* **Required task**: The material below contains a line with "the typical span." and a line with "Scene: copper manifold". Copy exactly those two lines and all lines between them.

* **Task input**:
....................

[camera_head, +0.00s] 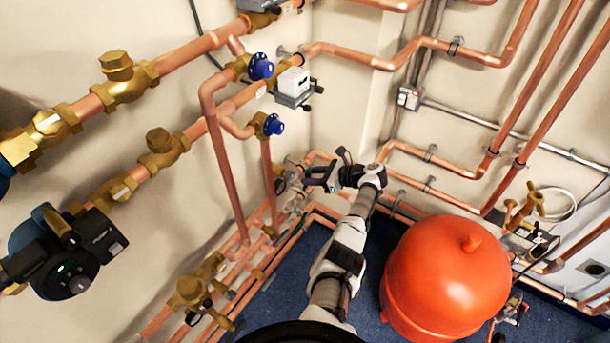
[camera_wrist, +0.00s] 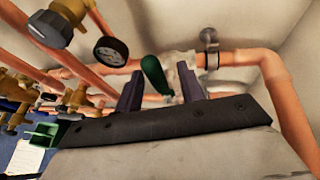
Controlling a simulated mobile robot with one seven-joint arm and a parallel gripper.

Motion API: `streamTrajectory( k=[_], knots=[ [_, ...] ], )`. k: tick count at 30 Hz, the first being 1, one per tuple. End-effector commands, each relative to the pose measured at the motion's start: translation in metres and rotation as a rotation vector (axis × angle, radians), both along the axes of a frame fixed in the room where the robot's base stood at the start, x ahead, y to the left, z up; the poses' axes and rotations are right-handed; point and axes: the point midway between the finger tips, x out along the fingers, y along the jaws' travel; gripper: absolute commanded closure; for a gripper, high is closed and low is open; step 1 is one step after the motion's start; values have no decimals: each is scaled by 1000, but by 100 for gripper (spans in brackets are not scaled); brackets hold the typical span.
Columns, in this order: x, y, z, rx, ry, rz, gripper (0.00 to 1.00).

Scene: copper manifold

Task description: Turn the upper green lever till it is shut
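In the wrist view, a dark green lever (camera_wrist: 155,75) sits on a silver valve body (camera_wrist: 186,78) in a copper pipe line. It stands upright with a slight tilt. My gripper (camera_wrist: 161,85) is open, with one dark finger on each side of this lever in the picture. The lever looks nearer the left finger; I cannot tell whether they touch or how deep it sits between them. A second green lever (camera_wrist: 42,133) is at the lower left. In the head view my gripper (camera_head: 318,178) is at the wall corner, and no green lever can be made out there.
A round gauge (camera_wrist: 111,51) and a grey-knobbed brass valve (camera_wrist: 50,28) stand left of my gripper. A copper pipe (camera_wrist: 285,95) bends down at the right. In the head view, a large red tank (camera_head: 447,278) stands right of my arm on the blue floor.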

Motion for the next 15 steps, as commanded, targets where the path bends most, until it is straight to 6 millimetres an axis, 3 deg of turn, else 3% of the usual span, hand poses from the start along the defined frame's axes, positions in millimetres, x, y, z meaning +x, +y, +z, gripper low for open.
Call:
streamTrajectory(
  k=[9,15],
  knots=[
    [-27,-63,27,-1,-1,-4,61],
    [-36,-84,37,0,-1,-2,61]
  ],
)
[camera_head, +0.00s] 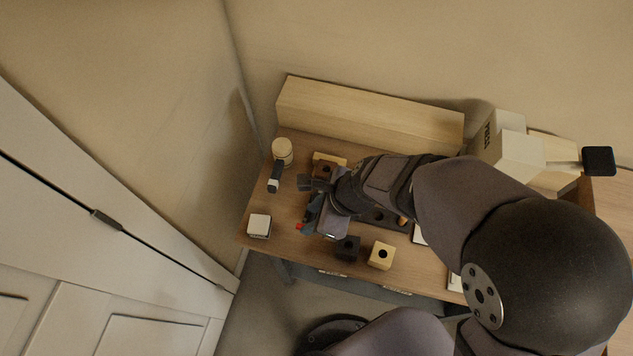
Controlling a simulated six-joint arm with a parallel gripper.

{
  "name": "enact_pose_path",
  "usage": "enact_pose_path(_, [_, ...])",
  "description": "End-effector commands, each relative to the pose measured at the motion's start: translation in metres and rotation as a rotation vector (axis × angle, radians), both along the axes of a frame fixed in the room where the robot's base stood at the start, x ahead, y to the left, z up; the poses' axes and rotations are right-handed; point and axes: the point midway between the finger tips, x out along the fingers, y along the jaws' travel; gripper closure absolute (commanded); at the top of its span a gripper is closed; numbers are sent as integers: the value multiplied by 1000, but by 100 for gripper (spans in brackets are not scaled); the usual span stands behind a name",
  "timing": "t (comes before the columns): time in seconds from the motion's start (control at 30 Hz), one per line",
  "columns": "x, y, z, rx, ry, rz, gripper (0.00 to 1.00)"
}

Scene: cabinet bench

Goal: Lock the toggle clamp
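My gripper (312,205) is over the left half of the wooden bench, reaching in from the right and pointing left. Its fingers are small, dark and partly merged with dark things around them, so I cannot tell whether it is open or shut. A small red part (299,226) shows at the gripper's left lower side. It may belong to the toggle clamp, but the clamp's body and lever are not clearly visible behind my gripper and wrist. I cannot tell whether the gripper touches it.
A wooden block with a brown part (325,168) sits just behind the gripper. A white press (512,152) stands right.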

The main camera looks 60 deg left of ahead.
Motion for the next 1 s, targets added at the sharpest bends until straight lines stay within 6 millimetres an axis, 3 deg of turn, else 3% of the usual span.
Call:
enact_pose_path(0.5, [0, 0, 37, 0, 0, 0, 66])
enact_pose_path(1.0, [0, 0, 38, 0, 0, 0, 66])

....................

* **Solution**:
Motion API: `streamTrajectory( k=[_], knots=[ [_, ...] ], )`. k: tick count at 30 Hz, the first being 1, one per tuple. End-effector commands, each relative to the pose measured at the motion's start: translation in metres and rotation as a rotation vector (axis × angle, radians), both along the axes of a frame fixed in the room where the robot's base stood at the start, x ahead, y to the left, z up; the poses' axes and rotations are right-handed; point and axes: the point midway between the finger tips, x out along the fingers, y along the jaws' travel; gripper: absolute commanded closure; for a gripper, high is closed and low is open; step 1 is one step after the motion's start; values have no decimals: each is scaled by 1000, but by 100 for gripper (spans in brackets are not scaled); brackets hold the typical span.
Columns, in this order: x, y, z, rx, ry, rz, gripper (0.00 to 1.00).

Scene: copper manifold

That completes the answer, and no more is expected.